What the task asks: Could you give the data below again, exactly and completely?

Robot task records:
**********
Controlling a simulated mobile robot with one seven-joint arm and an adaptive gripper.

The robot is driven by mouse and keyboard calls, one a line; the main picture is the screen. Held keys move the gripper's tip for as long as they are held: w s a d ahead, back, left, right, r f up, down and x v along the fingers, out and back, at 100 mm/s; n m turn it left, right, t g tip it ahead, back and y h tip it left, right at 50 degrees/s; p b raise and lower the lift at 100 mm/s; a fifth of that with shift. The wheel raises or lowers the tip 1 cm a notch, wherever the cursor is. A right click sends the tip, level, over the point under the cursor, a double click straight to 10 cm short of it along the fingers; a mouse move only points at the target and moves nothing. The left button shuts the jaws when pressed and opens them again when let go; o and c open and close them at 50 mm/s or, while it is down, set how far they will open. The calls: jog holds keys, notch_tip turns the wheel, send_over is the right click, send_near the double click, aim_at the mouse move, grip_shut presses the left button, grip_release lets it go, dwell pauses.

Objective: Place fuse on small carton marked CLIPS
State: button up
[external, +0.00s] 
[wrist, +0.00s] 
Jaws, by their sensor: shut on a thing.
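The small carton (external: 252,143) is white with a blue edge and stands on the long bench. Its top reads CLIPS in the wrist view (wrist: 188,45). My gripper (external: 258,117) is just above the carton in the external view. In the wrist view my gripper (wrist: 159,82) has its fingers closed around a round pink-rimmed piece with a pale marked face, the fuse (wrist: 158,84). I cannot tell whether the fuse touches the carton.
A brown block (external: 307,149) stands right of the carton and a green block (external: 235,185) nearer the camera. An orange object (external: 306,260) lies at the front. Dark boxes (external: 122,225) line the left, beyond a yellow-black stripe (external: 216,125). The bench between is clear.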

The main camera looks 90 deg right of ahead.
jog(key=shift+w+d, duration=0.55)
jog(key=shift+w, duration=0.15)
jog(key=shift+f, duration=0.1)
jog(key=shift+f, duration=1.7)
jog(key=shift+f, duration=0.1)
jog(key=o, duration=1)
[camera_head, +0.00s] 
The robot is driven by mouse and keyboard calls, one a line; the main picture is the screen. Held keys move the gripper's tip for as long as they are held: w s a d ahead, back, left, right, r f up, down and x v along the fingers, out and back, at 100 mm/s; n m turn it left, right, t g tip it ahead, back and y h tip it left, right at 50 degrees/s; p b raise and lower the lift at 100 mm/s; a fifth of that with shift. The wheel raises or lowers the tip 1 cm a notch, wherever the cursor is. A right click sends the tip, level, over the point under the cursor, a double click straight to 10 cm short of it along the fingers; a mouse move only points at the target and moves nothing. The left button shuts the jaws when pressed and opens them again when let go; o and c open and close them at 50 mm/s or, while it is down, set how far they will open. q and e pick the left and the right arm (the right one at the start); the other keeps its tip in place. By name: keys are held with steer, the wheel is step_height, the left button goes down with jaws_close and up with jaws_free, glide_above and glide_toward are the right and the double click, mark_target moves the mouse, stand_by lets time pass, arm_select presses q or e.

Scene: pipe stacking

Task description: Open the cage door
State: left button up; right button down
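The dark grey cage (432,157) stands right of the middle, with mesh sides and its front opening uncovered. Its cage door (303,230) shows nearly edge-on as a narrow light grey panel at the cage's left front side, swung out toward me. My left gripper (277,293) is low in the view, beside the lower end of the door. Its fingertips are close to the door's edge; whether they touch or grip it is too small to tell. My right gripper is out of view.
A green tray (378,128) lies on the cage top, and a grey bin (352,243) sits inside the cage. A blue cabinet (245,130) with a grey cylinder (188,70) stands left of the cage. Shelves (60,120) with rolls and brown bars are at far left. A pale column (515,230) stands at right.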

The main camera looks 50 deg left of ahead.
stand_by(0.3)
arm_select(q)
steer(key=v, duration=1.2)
**********
Task answer:
Controlling a simulated mobile robot with one seven-joint arm and an adaptive gripper.

The robot is driven by mouse and keyboard calls, one a line; the main picture is the screen. Held keys move the gripper's tip for as long as they are held: w s a d ahead, back, left, right, r f up, down and x v along the fingers, out and back, at 100 mm/s; n m turn it left, right, t g tip it ahead, back and y h tip it left, right at 50 degrees/s; p b raise and lower the lift at 100 mm/s; a fifth of that with shift. The wheel raises or lowers the tip 1 cm a notch, wherever the cursor is. A right click sends the tip, level, over the point under the cursor, a double click straight to 10 cm short of it along the fingers; a mouse move only points at the target and moves nothing. The left button shuts the jaws when pressed and opens them again when let go; o and c open and close them at 50 mm/s or, while it is down, set how far they will open. The calls: jog holds keys, notch_tip turns the wheel, send_over is the right click, send_near the double click, aim_at the mouse move, grip_shut presses the left button, grip_release lets it go, dwell pauses.

Objective: Place fuse on small carton marked CLIPS
State: button up
[external, +0.00s] 
[wrist, +0.00s] 
Jaws, by their sensor: shut on a thing.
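The small carton (external: 252,143) is white with a blue edge and stands on the long bench. Its top reads CLIPS in the wrist view (wrist: 188,45). My gripper (external: 258,117) is just above the carton in the external view. In the wrist view my gripper (wrist: 159,82) has its fingers closed around a round pink-rimmed piece with a pale marked face, the fuse (wrist: 158,84). I cannot tell whether the fuse touches the carton.
A brown block (external: 307,149) stands right of the carton and a green block (external: 235,185) nearer the camera. An orange object (external: 306,260) lies at the front. Dark boxes (external: 122,225) line the left, beyond a yellow-black stripe (external: 216,125). The bench between is clear.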

The main camera looks 90 deg right of ahead.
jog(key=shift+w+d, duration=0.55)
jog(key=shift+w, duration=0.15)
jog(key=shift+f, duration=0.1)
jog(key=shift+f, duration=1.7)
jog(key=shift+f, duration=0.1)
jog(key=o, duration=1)
[camera_head, +0.00s] 
The robot is driven by mouse and keyboard calls, one a line; the main picture is the screen. Held keys move the gripper's tip for as long as they are held: w s a d ahead, back, left, right, r f up, down and x v along the fingers, out and back, at 100 mm/s; n m turn it left, right, t g tip it ahead, back and y h tip it left, right at 50 degrees/s; p b raise and lower the lift at 100 mm/s; a fifth of that with shift. The wheel raises or lowers the tip 1 cm a notch, wherever the cursor is. A right click sends the tip, level, over the point under the cursor, a double click straight to 10 cm short of it along the fingers; a mouse move only points at the target and moves nothing. The left button shuts the jaws when pressed and opens them again when let go; o and c open and close them at 50 mm/s or, while it is down, set how far they will open. q and e pick the left and the right arm (the right one at the start); the other keeps its tip in place. By name: keys are held with steer, the wheel is step_height, the left button goes down with jaws_close and up with jaws_free, glide_above and glide_toward are the right and the double click, mark_target moves the mouse, stand_by lets time pass, arm_select presses q or e.

Scene: pipe stacking

Task description: Open the cage door
State: left button up; right button down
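The dark grey cage (432,157) stands right of the middle, with mesh sides and its front opening uncovered. Its cage door (303,230) shows nearly edge-on as a narrow light grey panel at the cage's left front side, swung out toward me. My left gripper (277,293) is low in the view, beside the lower end of the door. Its fingertips are close to the door's edge; whether they touch or grip it is too small to tell. My right gripper is out of view.
A green tray (378,128) lies on the cage top, and a grey bin (352,243) sits inside the cage. A blue cabinet (245,130) with a grey cylinder (188,70) stands left of the cage. Shelves (60,120) with rolls and brown bars are at far left. A pale column (515,230) stands at right.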

The main camera looks 50 deg left of ahead.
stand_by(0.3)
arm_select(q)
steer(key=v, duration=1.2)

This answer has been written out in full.